Robot state and action records
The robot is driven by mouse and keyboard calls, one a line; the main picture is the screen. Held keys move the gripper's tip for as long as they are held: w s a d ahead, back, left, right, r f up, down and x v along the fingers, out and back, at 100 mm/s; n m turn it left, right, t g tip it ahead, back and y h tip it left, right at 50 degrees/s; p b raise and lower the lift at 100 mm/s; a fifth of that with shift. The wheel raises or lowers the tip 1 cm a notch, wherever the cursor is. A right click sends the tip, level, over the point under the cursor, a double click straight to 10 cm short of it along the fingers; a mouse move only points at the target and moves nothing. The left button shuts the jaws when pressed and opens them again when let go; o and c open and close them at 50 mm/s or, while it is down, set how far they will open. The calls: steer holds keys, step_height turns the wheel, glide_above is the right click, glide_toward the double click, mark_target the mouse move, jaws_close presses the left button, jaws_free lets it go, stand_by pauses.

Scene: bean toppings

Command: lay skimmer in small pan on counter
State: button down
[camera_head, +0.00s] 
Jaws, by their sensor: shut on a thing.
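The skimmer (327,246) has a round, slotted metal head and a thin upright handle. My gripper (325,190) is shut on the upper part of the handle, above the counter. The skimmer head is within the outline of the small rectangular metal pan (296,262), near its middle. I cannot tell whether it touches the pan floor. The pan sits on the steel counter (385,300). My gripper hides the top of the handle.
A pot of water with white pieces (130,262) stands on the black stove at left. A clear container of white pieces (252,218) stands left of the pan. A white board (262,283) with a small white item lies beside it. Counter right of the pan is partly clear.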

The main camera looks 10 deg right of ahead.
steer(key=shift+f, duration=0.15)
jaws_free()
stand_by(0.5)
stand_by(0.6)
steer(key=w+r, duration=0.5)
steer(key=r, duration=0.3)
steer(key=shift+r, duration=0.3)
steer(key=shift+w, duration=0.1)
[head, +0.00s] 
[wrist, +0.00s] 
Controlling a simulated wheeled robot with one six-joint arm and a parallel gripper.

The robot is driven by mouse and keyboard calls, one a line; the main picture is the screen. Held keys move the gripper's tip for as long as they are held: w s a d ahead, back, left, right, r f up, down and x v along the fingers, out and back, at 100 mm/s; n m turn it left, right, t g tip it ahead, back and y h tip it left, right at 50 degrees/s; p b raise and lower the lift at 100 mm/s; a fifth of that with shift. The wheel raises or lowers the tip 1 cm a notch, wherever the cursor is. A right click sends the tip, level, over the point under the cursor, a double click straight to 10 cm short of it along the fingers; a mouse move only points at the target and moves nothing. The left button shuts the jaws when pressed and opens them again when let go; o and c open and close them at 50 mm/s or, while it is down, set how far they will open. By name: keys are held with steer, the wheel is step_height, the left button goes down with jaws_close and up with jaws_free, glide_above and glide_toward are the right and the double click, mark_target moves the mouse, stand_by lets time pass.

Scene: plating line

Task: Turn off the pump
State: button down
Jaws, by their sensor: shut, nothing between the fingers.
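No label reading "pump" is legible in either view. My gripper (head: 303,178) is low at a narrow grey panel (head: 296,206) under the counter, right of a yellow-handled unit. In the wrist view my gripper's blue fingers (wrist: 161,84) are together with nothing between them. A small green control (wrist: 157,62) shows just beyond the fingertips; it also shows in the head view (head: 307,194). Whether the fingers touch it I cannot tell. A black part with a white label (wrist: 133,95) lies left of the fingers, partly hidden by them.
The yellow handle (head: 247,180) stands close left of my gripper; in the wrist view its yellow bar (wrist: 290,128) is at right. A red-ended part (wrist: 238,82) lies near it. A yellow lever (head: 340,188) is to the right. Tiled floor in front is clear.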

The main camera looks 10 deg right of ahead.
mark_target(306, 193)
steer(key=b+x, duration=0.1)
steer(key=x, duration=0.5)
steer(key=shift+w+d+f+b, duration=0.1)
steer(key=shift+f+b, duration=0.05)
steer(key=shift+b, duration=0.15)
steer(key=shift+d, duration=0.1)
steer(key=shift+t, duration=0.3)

# What this task involves
For this exercise, gather every line of the data that contains the word "Scene".

# Response below
Scene: bean toppings
Scene: plating line

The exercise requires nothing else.